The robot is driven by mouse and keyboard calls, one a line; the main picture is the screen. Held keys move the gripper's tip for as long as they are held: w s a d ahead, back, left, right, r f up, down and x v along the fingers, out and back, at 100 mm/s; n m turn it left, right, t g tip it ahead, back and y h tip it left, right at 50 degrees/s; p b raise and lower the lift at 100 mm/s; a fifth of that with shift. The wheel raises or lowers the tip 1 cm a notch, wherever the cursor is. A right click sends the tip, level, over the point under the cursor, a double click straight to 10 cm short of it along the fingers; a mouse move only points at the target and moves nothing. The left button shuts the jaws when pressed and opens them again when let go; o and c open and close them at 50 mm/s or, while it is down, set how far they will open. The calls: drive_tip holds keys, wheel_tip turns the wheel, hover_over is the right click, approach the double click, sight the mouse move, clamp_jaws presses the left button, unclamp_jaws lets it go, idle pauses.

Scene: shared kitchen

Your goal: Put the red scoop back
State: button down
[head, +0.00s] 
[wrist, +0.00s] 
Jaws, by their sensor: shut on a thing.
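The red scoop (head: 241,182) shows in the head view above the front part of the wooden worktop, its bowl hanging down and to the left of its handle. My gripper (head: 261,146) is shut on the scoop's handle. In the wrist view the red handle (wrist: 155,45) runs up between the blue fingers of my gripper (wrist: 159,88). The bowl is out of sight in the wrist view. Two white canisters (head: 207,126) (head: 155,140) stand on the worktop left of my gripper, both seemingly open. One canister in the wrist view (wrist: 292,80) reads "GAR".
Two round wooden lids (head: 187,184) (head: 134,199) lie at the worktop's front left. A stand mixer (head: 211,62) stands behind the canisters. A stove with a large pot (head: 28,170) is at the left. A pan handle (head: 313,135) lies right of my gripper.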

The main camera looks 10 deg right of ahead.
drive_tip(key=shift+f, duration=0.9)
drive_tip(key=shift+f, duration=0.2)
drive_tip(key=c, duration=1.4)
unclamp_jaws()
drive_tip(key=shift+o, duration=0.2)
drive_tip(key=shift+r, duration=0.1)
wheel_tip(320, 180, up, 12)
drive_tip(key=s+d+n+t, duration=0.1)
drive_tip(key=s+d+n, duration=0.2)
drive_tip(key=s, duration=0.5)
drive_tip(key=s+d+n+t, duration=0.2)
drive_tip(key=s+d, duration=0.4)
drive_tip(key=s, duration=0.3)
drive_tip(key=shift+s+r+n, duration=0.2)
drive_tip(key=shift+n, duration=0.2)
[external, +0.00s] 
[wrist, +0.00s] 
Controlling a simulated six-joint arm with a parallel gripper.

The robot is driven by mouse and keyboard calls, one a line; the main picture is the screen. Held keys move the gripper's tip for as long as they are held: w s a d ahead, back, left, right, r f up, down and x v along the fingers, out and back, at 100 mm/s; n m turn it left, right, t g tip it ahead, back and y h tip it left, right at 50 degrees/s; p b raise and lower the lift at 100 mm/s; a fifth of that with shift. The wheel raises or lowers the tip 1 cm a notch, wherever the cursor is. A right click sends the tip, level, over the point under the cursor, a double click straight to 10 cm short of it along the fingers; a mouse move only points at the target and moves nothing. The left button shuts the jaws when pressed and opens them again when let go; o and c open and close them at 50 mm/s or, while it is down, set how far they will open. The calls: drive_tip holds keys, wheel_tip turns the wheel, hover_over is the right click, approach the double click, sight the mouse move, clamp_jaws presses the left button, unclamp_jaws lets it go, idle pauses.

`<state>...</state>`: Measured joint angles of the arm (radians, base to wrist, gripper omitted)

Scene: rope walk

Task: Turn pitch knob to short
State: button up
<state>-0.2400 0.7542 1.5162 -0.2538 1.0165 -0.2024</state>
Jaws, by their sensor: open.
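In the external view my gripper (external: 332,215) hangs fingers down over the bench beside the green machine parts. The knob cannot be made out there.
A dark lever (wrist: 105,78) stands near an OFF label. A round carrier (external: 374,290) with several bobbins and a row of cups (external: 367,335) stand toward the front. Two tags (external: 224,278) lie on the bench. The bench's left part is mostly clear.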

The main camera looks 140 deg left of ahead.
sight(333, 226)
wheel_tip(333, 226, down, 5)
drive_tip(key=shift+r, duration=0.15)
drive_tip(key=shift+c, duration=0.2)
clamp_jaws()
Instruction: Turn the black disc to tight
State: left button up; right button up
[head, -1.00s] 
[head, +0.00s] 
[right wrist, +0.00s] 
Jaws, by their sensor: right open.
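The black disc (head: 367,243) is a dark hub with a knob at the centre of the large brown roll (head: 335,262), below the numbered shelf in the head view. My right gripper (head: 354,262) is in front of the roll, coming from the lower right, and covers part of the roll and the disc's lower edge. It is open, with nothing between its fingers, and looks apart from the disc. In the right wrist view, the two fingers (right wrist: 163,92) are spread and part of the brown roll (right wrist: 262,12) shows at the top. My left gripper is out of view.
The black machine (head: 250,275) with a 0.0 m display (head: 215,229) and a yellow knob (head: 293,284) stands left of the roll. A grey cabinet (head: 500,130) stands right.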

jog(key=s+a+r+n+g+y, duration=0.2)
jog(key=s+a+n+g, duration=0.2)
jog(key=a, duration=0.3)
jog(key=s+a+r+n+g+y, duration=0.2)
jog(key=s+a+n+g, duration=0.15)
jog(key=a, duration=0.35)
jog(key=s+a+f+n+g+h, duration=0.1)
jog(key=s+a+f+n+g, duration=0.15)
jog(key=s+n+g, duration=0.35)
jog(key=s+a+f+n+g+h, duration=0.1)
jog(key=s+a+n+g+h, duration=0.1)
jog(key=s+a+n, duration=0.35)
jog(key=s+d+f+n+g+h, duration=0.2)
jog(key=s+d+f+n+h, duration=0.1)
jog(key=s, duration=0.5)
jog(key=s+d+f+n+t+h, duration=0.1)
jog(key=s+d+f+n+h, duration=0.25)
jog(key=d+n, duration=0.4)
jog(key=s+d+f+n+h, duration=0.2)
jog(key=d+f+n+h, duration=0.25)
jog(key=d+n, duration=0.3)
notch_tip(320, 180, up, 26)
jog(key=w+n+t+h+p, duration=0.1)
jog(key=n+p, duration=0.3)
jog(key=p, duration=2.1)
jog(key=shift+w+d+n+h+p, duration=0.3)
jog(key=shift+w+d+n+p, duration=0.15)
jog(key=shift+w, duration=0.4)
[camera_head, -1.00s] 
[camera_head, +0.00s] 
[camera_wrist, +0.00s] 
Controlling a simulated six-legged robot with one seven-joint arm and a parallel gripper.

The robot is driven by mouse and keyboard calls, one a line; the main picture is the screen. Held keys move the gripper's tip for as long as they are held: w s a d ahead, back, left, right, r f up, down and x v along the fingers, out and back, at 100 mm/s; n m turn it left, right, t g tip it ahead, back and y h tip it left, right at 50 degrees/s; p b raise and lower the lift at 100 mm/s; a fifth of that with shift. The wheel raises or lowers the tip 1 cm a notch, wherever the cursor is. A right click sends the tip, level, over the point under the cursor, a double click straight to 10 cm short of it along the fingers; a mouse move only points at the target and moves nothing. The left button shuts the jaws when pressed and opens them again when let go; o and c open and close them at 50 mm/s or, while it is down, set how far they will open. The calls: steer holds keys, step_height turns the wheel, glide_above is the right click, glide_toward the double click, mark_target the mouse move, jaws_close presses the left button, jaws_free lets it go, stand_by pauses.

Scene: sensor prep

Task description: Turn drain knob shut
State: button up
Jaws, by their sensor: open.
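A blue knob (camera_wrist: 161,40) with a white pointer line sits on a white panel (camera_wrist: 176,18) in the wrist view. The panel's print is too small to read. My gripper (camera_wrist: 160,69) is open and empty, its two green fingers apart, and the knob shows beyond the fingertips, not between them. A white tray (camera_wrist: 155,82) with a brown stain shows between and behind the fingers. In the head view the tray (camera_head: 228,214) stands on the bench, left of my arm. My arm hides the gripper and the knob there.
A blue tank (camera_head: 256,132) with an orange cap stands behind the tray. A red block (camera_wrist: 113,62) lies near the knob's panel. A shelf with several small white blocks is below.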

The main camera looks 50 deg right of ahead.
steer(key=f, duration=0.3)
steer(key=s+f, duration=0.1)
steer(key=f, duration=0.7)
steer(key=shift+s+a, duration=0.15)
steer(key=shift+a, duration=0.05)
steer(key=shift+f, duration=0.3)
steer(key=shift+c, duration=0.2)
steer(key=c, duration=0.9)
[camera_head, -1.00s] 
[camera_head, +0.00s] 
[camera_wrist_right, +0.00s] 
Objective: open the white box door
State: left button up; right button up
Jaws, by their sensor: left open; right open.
:::
- **The exercise**: Repeat the entries above verbatim, but only from the line that has "The main camera looks 140 deg left of ahead." down to the line that has "[right wrist, +0.00s]", inclusive.

- **Output for this task**:
The main camera looks 140 deg left of ahead.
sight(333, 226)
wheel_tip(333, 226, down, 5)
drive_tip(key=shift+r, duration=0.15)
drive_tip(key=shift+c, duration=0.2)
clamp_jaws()
Instruction: Turn the black disc to tight
State: left button up; right button up
[head, -1.00s] 
[head, +0.00s] 
[right wrist, +0.00s] 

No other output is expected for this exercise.